André Gustavo Stumpf*
O governador Clécio Luís, do Amapá, perguntou, recentemente, numa entrevista: "Quem disse que queremos ser santuários de alguma coisa?" A indagação simples, solta no meio da conversa, demonstra que nada mudou na relação do governo federal com a Amazônia. A discussão persiste sendo a quantidade maior ou menor de incêndios florestais, e nada prospera em termos de aproveitamento econômico da região. Os órgãos ambientais retardam a decisão sobre prospecção de petróleo na chamada Margem Equatorial, a 500 quilômetros da foz do Rio Amazonas. Não autorizam sequer a Petrobras fazer pesquisa para saber quanto há de petróleo na área.

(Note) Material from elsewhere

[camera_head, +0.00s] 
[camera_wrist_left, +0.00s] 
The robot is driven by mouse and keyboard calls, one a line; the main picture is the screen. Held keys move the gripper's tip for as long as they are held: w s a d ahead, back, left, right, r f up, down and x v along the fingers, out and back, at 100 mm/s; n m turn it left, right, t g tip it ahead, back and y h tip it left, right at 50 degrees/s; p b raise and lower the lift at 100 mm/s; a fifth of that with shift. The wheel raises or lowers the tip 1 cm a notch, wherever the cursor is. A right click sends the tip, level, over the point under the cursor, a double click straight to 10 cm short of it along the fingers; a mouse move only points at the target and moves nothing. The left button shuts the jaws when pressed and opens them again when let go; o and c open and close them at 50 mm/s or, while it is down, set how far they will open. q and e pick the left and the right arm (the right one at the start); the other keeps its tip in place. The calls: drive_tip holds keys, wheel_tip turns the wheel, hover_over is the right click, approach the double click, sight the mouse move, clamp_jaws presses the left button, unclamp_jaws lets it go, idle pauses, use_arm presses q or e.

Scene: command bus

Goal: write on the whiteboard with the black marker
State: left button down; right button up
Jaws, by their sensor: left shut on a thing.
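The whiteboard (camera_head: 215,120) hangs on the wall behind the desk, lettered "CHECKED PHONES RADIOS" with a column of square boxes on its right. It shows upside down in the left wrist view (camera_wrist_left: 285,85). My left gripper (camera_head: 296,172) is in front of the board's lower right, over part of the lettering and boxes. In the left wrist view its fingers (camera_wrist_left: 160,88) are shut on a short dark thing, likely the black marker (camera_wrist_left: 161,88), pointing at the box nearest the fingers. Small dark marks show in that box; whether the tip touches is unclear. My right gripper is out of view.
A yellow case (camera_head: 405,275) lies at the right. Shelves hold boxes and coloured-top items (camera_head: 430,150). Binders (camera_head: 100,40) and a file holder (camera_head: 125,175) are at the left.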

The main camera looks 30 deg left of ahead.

Na realidade, o governo federal e, de certa forma, os estaduais esbarram nas exigências dos países europeus e na atuação vigilante das organizações não governamentais. Os estrangeiros, por razões diferentes, pretendem que a Amazônia permaneça intocada. Os fazendeiros norte-americanos não escondem sua opção, digamos, política: "farms here, forest there" (fazendas aqui, floresta lá). Ou seja, a floresta deve ser preservada como santuário para que os turistas possam fazer viagens exóticas, fotografar macaco e jacaré, além de provar ervas alucinógenas. As ONGs obedecem a variadas opções: umas defendem o meio ambiente, de fato. Outras trabalham conectadas a interesses comerciais diversos. A Amazônia foi, desde sempre, o paraíso de picaretas de todas as espécies, desde contrabandistas de metais preciosos até vendedores de madeira originária de desmatamento ilegal.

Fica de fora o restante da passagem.